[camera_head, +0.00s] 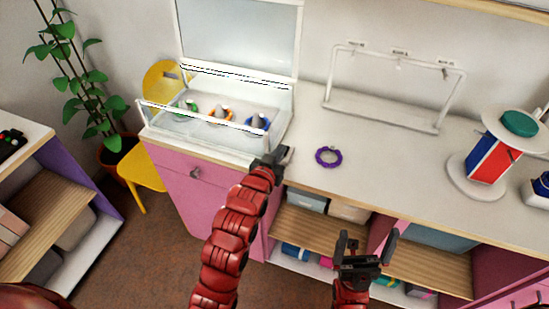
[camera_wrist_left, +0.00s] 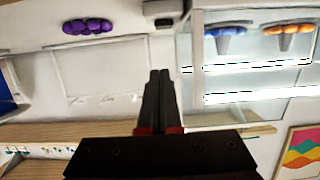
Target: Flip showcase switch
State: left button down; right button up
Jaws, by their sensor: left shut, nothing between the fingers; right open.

= = =

Reproduce the material word for word. Any pictures should be left out of the copy.

[camera_head, +0.00s] 
[camera_wrist_left, +0.00s] 
Target: Flip showcase switch
State: left button down; right button up
Jaws, by their sensor: left shut, nothing between the fingers; right open.

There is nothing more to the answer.